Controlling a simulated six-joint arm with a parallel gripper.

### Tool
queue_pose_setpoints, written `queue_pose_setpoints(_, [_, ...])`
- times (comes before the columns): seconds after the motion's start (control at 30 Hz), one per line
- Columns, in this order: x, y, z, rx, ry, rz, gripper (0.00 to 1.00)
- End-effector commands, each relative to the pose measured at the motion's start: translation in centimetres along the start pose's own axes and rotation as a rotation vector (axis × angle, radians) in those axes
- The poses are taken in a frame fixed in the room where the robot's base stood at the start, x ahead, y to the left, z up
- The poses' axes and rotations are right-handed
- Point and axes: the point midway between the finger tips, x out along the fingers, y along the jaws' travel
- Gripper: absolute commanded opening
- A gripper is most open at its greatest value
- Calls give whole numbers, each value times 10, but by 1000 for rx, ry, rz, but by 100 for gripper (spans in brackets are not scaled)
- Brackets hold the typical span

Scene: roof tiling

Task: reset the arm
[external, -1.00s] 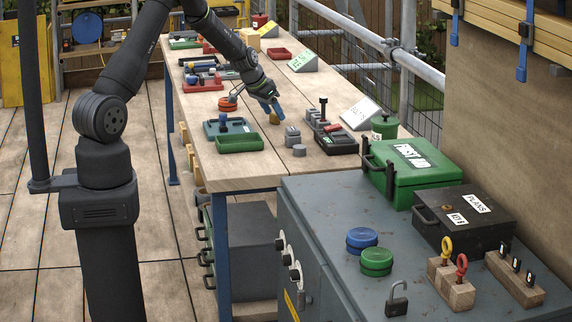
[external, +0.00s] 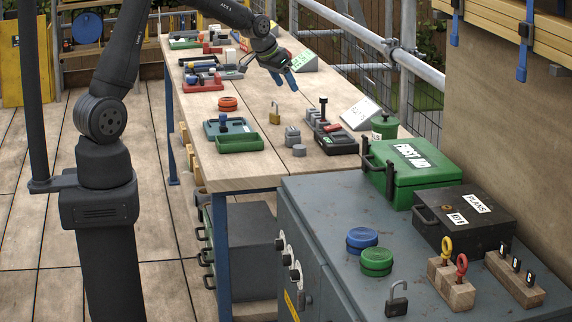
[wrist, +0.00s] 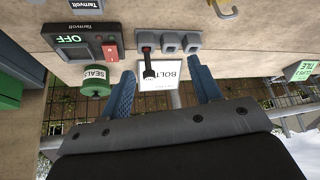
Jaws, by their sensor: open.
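My gripper (external: 285,80) is raised above the wooden workbench (external: 215,168), toward its far half. Its two blue fingers are spread apart with nothing between them. In the wrist view my gripper (wrist: 165,88) shows both fingers apart, with the white bolts sign (wrist: 171,74) and the bench's edge seen beyond and below them. A brass padlock (external: 275,117) stands on the bench, apart from the gripper. It shows partly at the top edge of the wrist view (wrist: 228,10).
On the bench are a green tray (external: 239,142), red discs (external: 228,103), grey blocks (external: 293,136) and a black switch box (external: 337,143). A metal railing (external: 390,50) runs along the right side. A green first aid box (external: 405,172) stands on the grey cabinet in front.

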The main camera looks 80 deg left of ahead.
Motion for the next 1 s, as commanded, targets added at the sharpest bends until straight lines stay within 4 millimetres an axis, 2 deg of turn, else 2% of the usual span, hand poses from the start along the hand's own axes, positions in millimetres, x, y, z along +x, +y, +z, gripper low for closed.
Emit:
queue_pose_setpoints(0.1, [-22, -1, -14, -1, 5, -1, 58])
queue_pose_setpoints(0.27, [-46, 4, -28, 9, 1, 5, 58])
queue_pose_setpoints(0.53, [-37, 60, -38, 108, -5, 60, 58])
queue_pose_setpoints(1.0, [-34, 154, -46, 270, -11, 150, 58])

======

> What is being asked:
Each line from the start of the listing above through the line containing "Task: reset the arm" should be copied exactly, please, with no other lines added.

> Worked answer:
Controlling a simulated six-joint arm with a parallel gripper.

### Tool
queue_pose_setpoints, written `queue_pose_setpoints(_, [_, ...])`
- times (comes before the columns): seconds after the motion's start (control at 30 Hz), one per line
- Columns, in this order: x, y, z, rx, ry, rz, gripper (0.00 to 1.00)
- End-effector commands, each relative to the pose measured at the motion's start: translation in centimetres along the start pose's own axes and rotation as a rotation vector (axis × angle, radians) in those axes
- The poses are taken in a frame fixed in the room where the robot's base stood at the start, x ahead, y to the left, z up
- The poses' axes and rotations are right-handed
- Point and axes: the point midway between the finger tips, x out along the fingers, y along the jaws' travel
- Gripper: absolute commanded opening
- A gripper is most open at its greatest value
- Calls give whole numbers, each value times 10, but by 1000 for rx, ry, rz, but by 100 for gripper (spans in brackets are not scaled)
- Brackets hold the typical span

Scene: roof tiling

Task: reset the arm

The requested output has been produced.